» Task brief
In the data below, find every line with the string "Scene" and pull it out.
==== Data supplied ====
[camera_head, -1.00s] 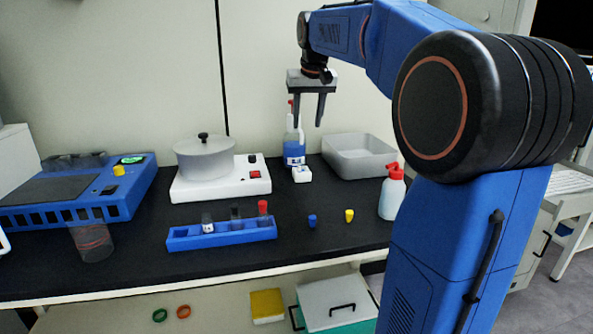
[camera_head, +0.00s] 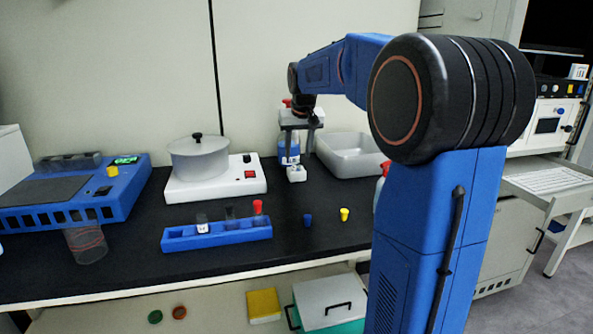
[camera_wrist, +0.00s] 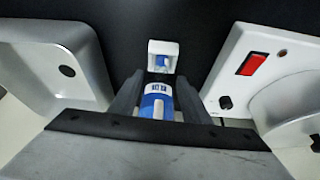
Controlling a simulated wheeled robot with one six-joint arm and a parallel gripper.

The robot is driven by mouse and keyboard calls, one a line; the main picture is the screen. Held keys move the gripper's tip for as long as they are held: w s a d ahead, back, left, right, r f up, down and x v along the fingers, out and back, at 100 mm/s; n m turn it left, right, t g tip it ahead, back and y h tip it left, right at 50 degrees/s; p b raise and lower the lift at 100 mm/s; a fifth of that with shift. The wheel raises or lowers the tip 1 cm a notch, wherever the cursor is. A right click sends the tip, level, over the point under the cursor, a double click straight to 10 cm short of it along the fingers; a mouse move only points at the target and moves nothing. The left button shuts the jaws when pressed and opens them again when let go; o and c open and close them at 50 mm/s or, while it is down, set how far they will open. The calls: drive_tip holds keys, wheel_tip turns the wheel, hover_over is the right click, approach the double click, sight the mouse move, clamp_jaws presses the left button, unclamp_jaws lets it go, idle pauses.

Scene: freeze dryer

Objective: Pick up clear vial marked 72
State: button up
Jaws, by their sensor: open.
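My gripper (camera_head: 298,150) is open and empty, pointing down near a bottle with blue liquid (camera_head: 284,158) at the back of the bench. In the wrist view, its fingers (camera_wrist: 158,82) frame a blue-and-white object that appears to be this bottle. A small white holder (camera_wrist: 163,47) lies just beyond the fingertips, with something pale bluish in it; it also shows in the head view (camera_head: 296,174). The blue rack (camera_head: 218,237) holds a clear vial with a white label (camera_head: 202,224), a dark-topped vial (camera_head: 231,213) and a red-capped vial (camera_head: 258,208). I cannot read any number 72.
A grey tray (camera_head: 350,155) stands right of my gripper and a white hot plate (camera_head: 215,187) with a pot (camera_head: 198,160) to its left. A blue cap (camera_head: 307,220) and a yellow cap (camera_head: 344,214) lie in front. Bare black bench lies between.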

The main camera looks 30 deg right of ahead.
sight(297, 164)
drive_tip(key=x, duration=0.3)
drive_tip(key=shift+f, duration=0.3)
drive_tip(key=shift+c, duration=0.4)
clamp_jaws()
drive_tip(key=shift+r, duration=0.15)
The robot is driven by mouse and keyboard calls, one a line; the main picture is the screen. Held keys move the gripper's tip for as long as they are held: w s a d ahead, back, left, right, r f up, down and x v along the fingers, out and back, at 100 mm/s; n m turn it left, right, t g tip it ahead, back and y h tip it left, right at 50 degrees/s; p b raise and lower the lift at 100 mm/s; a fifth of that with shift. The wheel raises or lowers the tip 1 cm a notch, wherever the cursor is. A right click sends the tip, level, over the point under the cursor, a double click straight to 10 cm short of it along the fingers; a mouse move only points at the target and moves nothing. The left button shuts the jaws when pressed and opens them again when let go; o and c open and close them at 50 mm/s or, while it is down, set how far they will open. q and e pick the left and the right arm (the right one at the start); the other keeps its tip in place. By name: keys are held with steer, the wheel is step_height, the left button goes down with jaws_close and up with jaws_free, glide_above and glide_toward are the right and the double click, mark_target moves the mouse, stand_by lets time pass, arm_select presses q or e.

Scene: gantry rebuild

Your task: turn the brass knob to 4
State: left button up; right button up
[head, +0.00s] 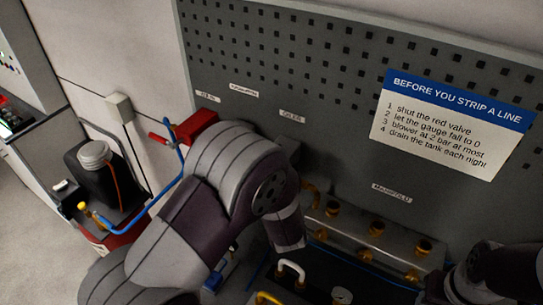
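I cannot pick out a brass knob with numbers in the head view. Several brass fittings stand on the grey manifold block (350,232), among them a left one (332,208), a middle one (376,228) and a right one (424,246). I cannot tell whether any of them is the knob. My left arm bends across the middle of the picture and hides part of the bench and the panel's lower left. My right arm shows only at the lower right edge. I see no fingers of either gripper.
A pegboard (330,60) carries a white and blue notice (453,120). A red part (197,125) and a blue hose (170,190) are left of my left arm. A dark canister (95,178) stands further left. A white curved handle (291,268) and a small gauge (342,295) are low centre.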

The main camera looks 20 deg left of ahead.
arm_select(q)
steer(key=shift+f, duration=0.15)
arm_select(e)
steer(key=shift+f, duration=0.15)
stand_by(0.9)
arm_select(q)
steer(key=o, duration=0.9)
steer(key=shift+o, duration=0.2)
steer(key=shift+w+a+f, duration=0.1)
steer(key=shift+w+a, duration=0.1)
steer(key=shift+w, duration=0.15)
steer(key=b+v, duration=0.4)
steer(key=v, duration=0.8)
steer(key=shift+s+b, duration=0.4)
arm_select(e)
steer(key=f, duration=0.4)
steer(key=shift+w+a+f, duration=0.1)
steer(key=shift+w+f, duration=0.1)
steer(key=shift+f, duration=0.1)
====
» Result of the task
Scene: freeze dryer
Scene: gantry rebuild

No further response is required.